Ripopolare i borghi disabitati – La Toscana è disponibile a lanciare anche ulteriori progetti sperimentali. Il primo riguarda l’inserimento di chi chiede rifugio – quelli da più tempo in Toscana – in strutture pubbliche disponibili legate alla forestazione e l’agricoltura, oppure in borghi disabitati. Serve per questo una maggiore condivisione dei dati sulle competenze e le storie di chi arriva – la Regione ha predisposto un software ad hoc – ed “occorre aprire – dice Bugli – ad altre enti gestori disposti a fare accoglienza, non solo alle cooperative sociali ma anche ad associazioni o alle cooperative forestali-agricole”. E’ l’esperienza in parte costruita nel comune calabrese di Riace e che il presidente Rossi, in visita in Calabria, ha annunciato di voler provare a replicare anche in Toscana.
Dall’emergenza all’autogestione – “L’obiettivo – conclude Bugli – è passare progressivamente dall’emergenza a forme di autogestione e formazione, con nel mezzo l’esperienza di un’attività di volontariato”.

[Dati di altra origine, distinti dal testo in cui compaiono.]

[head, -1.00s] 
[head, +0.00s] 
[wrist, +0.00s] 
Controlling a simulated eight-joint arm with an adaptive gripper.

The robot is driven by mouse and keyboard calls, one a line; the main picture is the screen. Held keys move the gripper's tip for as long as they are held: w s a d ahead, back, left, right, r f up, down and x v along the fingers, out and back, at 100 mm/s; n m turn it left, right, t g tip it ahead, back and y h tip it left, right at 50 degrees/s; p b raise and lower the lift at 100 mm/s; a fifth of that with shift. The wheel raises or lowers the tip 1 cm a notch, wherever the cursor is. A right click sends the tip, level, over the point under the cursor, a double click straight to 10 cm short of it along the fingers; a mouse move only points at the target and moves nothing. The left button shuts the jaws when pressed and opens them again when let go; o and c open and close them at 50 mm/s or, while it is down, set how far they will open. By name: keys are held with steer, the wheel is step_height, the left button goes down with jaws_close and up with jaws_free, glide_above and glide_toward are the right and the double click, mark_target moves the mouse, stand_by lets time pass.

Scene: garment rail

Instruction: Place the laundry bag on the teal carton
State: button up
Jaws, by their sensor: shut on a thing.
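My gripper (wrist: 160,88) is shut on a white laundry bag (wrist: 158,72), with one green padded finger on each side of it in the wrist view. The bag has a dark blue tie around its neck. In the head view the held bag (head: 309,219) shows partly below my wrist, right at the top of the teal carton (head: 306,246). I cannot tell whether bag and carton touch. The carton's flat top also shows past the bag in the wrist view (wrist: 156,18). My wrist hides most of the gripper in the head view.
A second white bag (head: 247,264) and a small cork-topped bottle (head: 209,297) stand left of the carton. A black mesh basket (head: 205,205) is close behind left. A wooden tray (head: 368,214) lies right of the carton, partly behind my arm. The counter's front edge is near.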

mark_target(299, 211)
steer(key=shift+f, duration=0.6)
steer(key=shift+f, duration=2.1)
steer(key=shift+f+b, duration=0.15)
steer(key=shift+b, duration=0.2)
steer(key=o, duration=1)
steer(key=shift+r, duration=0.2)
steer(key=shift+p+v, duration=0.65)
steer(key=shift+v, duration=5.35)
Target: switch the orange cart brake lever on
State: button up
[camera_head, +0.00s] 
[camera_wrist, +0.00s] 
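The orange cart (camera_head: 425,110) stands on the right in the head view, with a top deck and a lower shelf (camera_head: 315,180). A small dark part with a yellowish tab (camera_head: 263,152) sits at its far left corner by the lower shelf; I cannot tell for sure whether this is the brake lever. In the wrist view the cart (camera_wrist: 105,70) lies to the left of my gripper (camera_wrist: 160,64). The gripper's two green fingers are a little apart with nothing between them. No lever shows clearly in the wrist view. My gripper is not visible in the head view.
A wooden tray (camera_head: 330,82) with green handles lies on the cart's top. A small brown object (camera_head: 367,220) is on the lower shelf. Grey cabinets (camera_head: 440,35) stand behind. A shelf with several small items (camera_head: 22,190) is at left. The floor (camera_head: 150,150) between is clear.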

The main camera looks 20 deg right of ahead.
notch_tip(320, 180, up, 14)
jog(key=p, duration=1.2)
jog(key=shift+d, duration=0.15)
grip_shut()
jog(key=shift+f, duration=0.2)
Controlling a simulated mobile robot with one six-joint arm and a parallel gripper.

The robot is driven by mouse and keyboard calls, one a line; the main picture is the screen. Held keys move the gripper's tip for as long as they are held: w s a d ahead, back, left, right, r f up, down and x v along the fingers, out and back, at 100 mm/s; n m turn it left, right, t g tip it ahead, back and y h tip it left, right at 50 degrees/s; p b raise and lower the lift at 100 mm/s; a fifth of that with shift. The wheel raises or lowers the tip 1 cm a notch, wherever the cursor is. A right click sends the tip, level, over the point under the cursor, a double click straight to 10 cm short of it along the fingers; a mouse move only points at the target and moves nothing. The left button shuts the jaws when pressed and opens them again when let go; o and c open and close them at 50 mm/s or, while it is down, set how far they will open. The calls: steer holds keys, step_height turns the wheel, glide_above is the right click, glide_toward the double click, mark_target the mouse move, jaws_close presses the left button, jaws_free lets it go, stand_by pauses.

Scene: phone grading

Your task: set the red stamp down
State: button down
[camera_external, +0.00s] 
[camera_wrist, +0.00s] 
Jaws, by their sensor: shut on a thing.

Incentivi per rimpatri volontari – Rimane il problema dei lunghi tempi per il riconoscimento dello status di rifugiato e l’alta percentuale di diniego. Passa almeno un anno per la prima risposta, che in otto casi su dieci è negativa. Poi c’è l’appello, altri lunghi mesi, dopodiché se il diniego viene confermato gli ospiti dovrebbero lasciare le strutture che li accolgono. “Che succederà allora? – dice Bugli – La prima cosa da fare è velocizzare l’esame delle domande da parte delle commissioni. Ma se poi non si prevedono opportune modalità di rimpatrio, anche volontario, corridoi internazionali o incentivi per il ricongiungimento verso familiari che abitano magari in altre nazioni, come fu nel 2011, il rischio è che una buona parte degli ospiti finisca per nascondersi in circuiti irregolari. E non possiamo permettercelo”. “Dobbiamo essere disponibili ad occuparci anche di chi non avrà diritto a tutela umanitaria o asilo , con percorsi di accompagnamento od anche progetti di cooperazione internazionale” ribadisce il presidente di Anci.